→ OBJECTIVE
Search the material for the word "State" and copy each line that holds it.
** start RECORD SET **
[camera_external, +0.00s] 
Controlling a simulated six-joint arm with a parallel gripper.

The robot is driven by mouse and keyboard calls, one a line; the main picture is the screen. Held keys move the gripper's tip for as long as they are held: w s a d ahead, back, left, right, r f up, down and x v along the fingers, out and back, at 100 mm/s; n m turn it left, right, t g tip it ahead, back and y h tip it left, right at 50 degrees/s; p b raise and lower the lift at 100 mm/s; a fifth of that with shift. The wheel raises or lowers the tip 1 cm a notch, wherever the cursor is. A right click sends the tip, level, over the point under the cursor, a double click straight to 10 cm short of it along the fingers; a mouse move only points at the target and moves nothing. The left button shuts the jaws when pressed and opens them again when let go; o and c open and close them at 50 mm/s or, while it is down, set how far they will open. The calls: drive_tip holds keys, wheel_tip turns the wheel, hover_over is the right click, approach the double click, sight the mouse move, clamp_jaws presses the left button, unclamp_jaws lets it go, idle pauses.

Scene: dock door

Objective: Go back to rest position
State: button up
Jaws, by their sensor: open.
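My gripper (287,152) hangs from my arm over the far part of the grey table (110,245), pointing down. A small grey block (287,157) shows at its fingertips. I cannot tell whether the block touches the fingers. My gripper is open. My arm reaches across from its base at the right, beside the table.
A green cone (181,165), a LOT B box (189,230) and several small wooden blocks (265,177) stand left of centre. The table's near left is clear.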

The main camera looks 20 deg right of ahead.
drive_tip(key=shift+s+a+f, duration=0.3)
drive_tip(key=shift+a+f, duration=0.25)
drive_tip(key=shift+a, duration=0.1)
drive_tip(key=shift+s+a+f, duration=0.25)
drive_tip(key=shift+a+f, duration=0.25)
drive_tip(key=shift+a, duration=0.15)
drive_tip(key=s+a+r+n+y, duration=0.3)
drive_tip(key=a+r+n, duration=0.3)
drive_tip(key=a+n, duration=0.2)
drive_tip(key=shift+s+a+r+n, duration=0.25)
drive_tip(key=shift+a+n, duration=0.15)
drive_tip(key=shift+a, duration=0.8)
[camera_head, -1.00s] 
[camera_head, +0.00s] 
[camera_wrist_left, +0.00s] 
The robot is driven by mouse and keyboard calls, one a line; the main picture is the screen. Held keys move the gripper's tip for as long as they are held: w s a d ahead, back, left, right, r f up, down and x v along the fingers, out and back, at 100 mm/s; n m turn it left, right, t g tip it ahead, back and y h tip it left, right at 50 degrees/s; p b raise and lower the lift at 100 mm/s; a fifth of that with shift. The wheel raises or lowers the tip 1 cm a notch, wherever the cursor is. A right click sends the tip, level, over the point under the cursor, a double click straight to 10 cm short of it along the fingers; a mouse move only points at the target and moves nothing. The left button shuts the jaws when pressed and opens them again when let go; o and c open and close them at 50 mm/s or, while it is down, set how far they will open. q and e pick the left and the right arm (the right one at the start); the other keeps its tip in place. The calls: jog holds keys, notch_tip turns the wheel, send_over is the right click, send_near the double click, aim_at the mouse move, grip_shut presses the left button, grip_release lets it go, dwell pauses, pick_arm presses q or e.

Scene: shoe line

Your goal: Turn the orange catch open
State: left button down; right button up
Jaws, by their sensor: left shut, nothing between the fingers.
** end RECORD SET **
→ WRITTEN RESPONSE
State: button up
State: left button down; right button up

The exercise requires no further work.